Among the numerous chamber ensembles with which Mr. Nakamatsu has collaborated are the Brentano, Tokyo, Prazak, St. Lawrence, and Ying String Quartets. He also tours frequently with the Berlin Philharmonic Wind Quintet and in 2008 debuted on the Philharmonic’s chamber music series performing with the Quintet and members of the orchestra. Together with the acclaimed clarinetist Jon Manasse, Mr. Nakamatsu tours regularly as part of the Manasse/Nakamatsu Duo. In 2008, the Duo released its first CD (Brahms Sonatas for Clarinet and Piano) which received the highest praise from The New York Times Classical Music and Dance Editor James R. Oestreich, who named it a “Best of the Year” choice for 2008. Their latest CD (American Music for Clarinet and Piano) released in 2010 has also garnered international rave reviews, including in the March/April 2011 edition of American Record Guide: “Once again, Manasse and Nakamatsu proved that they are one of the top clarinet-piano duos around, offering an unrivaled combination of timbral clarity, polished technique, chamber teamwork, and artistic commitment.” Mr. Nakamatsu and Mr. Manasse also serve as the Artistic Directors of the esteemed Cape Cod Chamber Music Festival, founded by pianist Samuel Sanders in 1979.
Mr. Nakamatsu records exclusively for harmonia mundi usa, which has released nine CDs to date. His recent all-Gershwin recording with Jeff Tyzig and the Rochester Philharmonic featuring Rhapsody in Blue and the Concerto in F rose to number three on Billboard’s classical music charts, earning extraordinary critical acclaim.

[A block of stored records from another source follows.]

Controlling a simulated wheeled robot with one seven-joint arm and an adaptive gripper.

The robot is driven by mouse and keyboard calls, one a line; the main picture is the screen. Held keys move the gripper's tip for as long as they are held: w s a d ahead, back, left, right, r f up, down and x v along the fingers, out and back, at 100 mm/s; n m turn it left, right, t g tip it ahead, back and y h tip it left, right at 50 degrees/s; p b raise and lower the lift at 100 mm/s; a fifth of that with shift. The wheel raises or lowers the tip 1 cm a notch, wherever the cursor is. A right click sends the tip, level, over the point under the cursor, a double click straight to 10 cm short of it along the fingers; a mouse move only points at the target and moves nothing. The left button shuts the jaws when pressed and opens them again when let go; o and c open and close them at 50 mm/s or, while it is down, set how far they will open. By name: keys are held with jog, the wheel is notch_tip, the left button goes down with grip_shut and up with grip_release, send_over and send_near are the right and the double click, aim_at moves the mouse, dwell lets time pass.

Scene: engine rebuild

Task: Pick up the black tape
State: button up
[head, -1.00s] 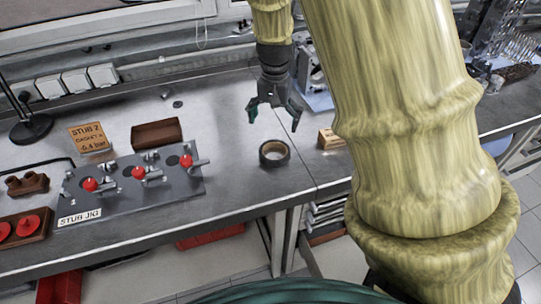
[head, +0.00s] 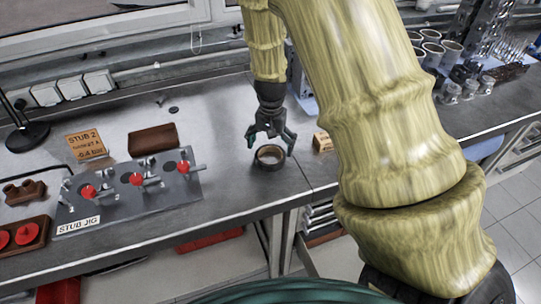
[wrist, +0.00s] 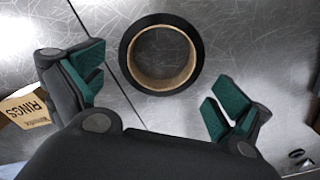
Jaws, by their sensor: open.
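The black tape (head: 270,164) is a roll with a tan cardboard core, lying flat on the grey metal workbench (head: 228,165) near its front edge. In the wrist view the black tape (wrist: 197,60) is at the top middle, with its round hole facing me. My gripper (head: 270,146) is open and empty, pointing down just above and behind the tape. In the wrist view my gripper (wrist: 158,88) has its green-padded fingers spread to the lower left and lower right of the roll, apart from it.
A grey stub jig (head: 128,192) with red knobs stands left of the tape, with a brown tray (head: 153,140) behind it. A small box marked RINGS (wrist: 24,108) sits close beside the gripper. Bare bench surrounds the roll.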

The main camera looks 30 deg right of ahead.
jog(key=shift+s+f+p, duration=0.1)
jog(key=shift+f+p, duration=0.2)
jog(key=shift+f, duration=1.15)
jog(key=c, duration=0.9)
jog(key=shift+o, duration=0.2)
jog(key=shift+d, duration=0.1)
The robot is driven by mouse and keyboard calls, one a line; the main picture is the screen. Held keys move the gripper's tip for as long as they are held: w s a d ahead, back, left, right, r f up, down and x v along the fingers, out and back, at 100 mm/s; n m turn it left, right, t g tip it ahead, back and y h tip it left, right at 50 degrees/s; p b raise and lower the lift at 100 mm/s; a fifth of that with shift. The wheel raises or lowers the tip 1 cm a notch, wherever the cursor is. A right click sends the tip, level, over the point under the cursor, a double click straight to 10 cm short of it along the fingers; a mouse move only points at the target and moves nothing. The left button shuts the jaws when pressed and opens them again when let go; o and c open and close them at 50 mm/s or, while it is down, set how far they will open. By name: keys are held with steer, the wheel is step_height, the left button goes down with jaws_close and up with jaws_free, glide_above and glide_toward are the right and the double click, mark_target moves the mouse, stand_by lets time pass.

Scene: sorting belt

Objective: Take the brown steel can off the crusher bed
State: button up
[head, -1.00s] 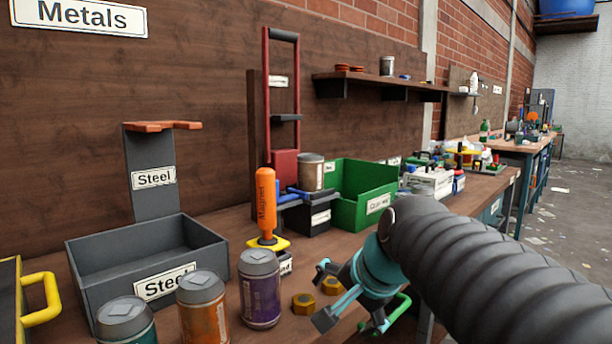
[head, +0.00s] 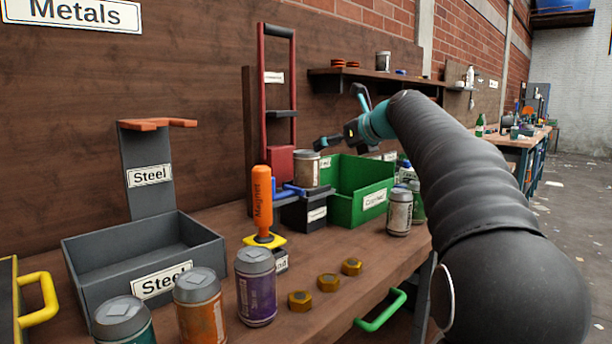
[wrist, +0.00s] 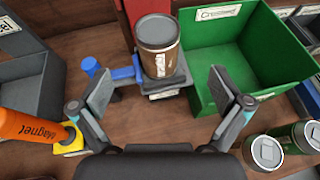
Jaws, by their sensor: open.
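The brown steel can (head: 307,170) stands upright on the crusher bed (head: 303,208), a dark block with blue parts in front of the red crusher frame. In the wrist view the can (wrist: 160,50) is ahead of my gripper (wrist: 162,90), roughly centred between the two fingers. My gripper (head: 335,138) is open and empty, above and slightly right of the can in the head view. It is apart from the can. A dark bed plate (wrist: 165,88) shows under the can's near side.
A green bin (head: 345,205) stands right of the crusher, with several cans beyond. An orange magnet tool (head: 262,205) stands to the left. A grey Steel bin (head: 85,260) and three cans stand at the front left. Brass nuts lie on the bench (head: 345,300).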

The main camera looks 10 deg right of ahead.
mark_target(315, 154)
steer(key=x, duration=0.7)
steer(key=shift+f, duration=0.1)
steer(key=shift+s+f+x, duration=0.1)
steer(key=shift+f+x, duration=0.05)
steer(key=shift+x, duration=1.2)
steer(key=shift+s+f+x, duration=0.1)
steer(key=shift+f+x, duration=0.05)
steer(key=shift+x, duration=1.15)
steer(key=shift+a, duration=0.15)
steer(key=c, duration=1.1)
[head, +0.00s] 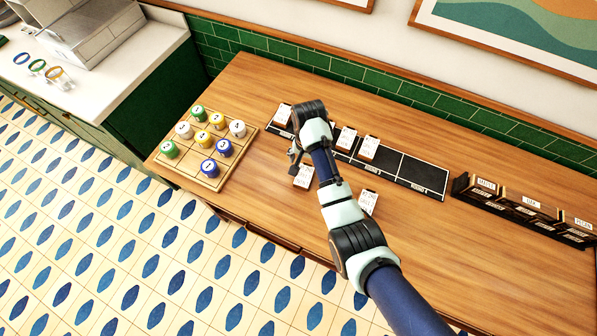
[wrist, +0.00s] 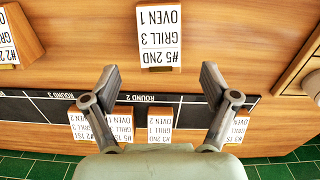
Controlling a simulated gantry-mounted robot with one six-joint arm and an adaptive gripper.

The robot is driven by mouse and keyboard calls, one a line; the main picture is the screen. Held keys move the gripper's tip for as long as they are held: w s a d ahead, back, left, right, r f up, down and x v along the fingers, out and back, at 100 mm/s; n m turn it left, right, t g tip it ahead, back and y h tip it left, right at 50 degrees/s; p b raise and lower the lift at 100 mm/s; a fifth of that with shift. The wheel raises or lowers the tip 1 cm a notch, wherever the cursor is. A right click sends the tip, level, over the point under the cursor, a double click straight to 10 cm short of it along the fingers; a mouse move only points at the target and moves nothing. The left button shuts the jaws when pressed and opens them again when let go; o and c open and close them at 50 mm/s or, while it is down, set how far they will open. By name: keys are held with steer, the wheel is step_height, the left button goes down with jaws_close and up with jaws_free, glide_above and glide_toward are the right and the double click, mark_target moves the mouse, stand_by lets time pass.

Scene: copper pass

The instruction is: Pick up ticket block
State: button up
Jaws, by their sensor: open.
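Several ticket blocks, wooden with white printed faces, are in view. One loose block (head: 304,176) lies on the bare wood in front of the black strip; in the wrist view the block (wrist: 160,38) reads "#5 2ND GRILL 3 OVEN 1". A second loose block (head: 368,201) lies to its right, partly behind my arm; it shows at the wrist view's left edge (wrist: 20,38). Other blocks stand on the strip (head: 415,172), among them one at the left (head: 283,115). My gripper (head: 294,158) is open and empty above the counter, its fingertips (wrist: 159,72) just short of the "#5 2ND" block.
A wooden board (head: 185,179) with green, white, yellow and blue round pieces lies left of my gripper. A dark rack (head: 520,208) with labelled sections stands at the right. Green tiles (head: 400,90) line the wall behind.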

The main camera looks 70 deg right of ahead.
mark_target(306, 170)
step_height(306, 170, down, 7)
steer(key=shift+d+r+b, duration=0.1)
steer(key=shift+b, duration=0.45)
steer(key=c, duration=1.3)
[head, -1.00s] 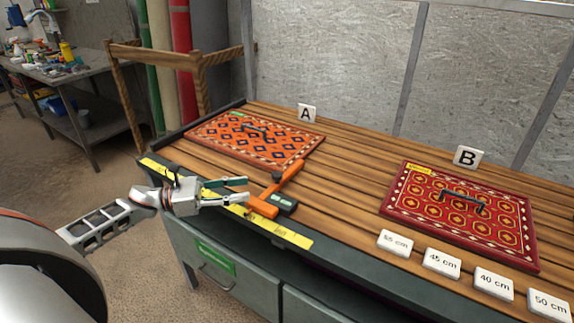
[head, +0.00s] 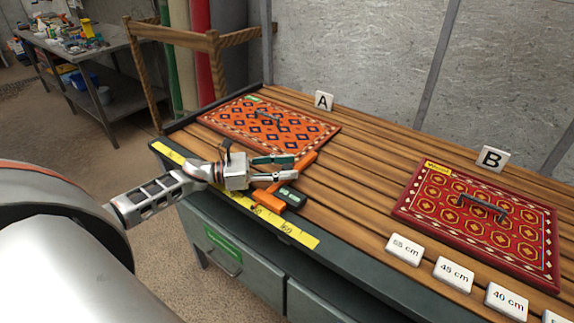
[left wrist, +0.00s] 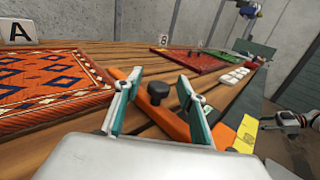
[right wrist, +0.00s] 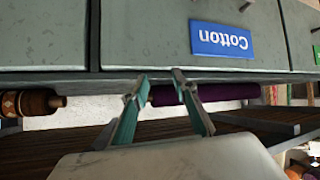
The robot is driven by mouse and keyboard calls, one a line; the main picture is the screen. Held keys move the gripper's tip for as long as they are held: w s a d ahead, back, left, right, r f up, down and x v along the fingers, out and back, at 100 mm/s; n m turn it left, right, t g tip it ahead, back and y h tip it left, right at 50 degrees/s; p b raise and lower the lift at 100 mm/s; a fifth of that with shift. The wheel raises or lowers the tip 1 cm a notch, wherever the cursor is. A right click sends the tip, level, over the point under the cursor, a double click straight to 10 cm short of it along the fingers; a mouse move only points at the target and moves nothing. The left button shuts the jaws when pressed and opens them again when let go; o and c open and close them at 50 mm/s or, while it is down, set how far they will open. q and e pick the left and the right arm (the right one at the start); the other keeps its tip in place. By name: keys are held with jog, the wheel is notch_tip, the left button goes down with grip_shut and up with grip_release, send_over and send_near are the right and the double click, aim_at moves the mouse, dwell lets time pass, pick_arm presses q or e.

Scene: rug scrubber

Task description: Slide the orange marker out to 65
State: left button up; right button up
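The orange marker (head: 270,202) sits on the yellow measuring tape (head: 289,232) along the bench's front edge. My right gripper (right wrist: 160,80) is open and empty, and is out of the head view.
Orange rug A (head: 245,122) lies behind the marker and red rug B (head: 425,206) to the right. White centimetre cards (head: 404,249) stand near the front right. The bench between is clear. A drawer front with a blue Cotton label (right wrist: 222,39) faces my right gripper.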

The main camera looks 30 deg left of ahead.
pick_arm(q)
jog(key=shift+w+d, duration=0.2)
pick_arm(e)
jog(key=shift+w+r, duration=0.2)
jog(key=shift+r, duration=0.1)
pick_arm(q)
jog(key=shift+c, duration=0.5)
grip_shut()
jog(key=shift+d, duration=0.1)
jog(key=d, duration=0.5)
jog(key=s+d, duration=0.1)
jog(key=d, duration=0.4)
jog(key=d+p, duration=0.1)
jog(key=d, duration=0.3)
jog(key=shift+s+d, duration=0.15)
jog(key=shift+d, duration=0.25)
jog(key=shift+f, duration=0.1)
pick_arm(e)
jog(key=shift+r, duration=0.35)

Jon Nakamatsu studied privately with the late Marina Derryberry from the age of six, and has worked with Karl Ulrich Schnabel, son of the great pianist Artur Schnabel. He has also studied composition and orchestration with Dr. Leonard Stein of the Schoenberg Institute at the University of Southern California, and pursued extensive studies in chamber music and musicology. Mr. Nakamatsu is a graduate of Stanford University with a bachelor’s degree in German Studies and a master’s degree in Education.